Today’s attack suggests that the Houthis are now set upon waging a concerted effort directed against the UAE. Significantly, the Emirates is now admitting that it is coming under attack from the rebels. In the past, the Houthis had claimed attacks on targets in the country, but these had always been denied by the Emirati authorities.
Previously, the Houthis’ missile and drone attacks had been directed primarily against Saudi Arabia, the country that is leading the campaign against the militia in Yemen, while the militia has also targeted shipping in the Red Sea. The scale of the Houthi attacks on Saudi Arabia is such that the country has recently confirmed that its stocks of both PAC-3 missiles and AIM-120 Advanced Medium-Range Air-to-Air Missiles (AMRAAMs) are running low.
The targeting of the UAE may see the country expand its efforts against the Houthis, having withdrawn most of its ground forces from the Saudi-led campaign in 2019 and instead focusing its efforts on supporting other militias fighting the Houthis in Yemen.
The attempted attack on Abu Dhabi today may have been in response to recent airstrikes that targeted Yemen, including hitting a prison in northern Yemen that reportedly killed at least 70 people and wounded more than 100. It’s unclear whether Emirati aircraft were involved in that particular attack. Other recent raids have hit targets in the Yemeni capital, Sanaa, and the port city of Hodeida, the latter contributing to a nationwide internet blackout.
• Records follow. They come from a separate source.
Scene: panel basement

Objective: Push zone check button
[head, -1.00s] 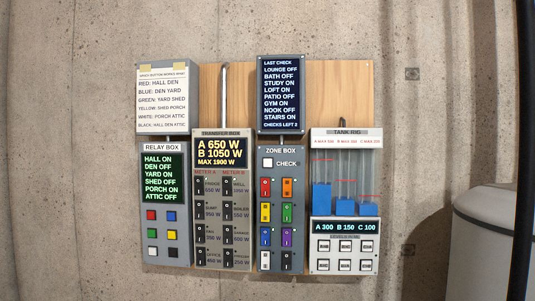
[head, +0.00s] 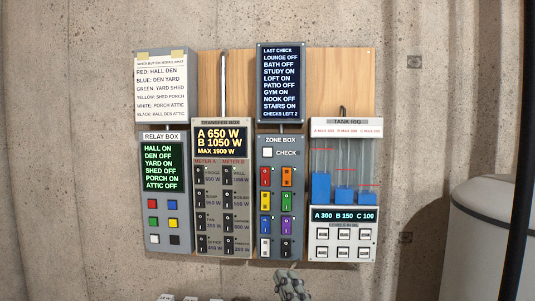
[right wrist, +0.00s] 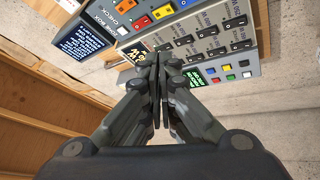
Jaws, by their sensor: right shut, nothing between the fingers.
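The zone box (head: 298,150) is a grey panel on the wooden board. Its white check button (head: 267,152) is at the top left of the box, beside the word CHECK. It also shows in the right wrist view (right wrist: 122,31). Below it are two columns of coloured rocker switches. The dark screen (head: 281,85) above reads LAST CHECK, with STUDY, LOFT, GYM and STAIRS on, and CHECKS LEFT 2. My right gripper (head: 288,274) is below the zone box, apart from the button. In the right wrist view its fingers (right wrist: 158,60) are shut and empty. My left gripper is not in view.
The relay box (head: 164,210) and transfer box (head: 222,185) stand left of the zone box, and the tank rig (head: 343,215) right of it. A paper note (head: 161,90) hangs at upper left. A white bin (head: 490,225) stands at right. Bare concrete wall surrounds the board.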

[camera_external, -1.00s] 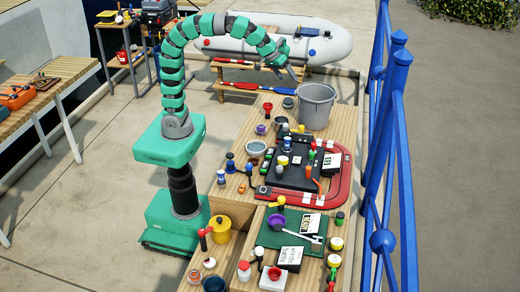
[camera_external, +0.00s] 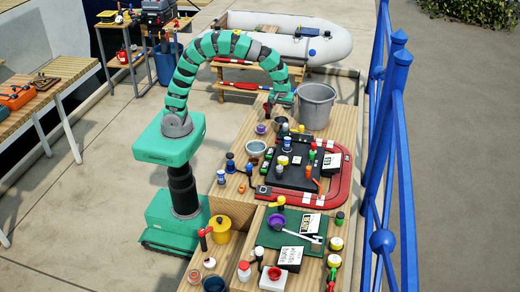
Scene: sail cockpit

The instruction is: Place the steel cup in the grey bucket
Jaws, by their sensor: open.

The latest developments mean that the situation in this conflict has become suddenly more complex, and more dangerous, with an apparent tit-for-tat campaign of attacks now being waged between the Houthis on one side, and Saudi Arabia, the UAE, and other allies on the other.
Most significantly, with the UAE now clearly in the Houthis’ sights, it’s also now possible that the Emirates will lose its previous reputation for being a safe haven in the region, which could have a severe knock-on effect on the business and tourism industries on which the Emirates thrive.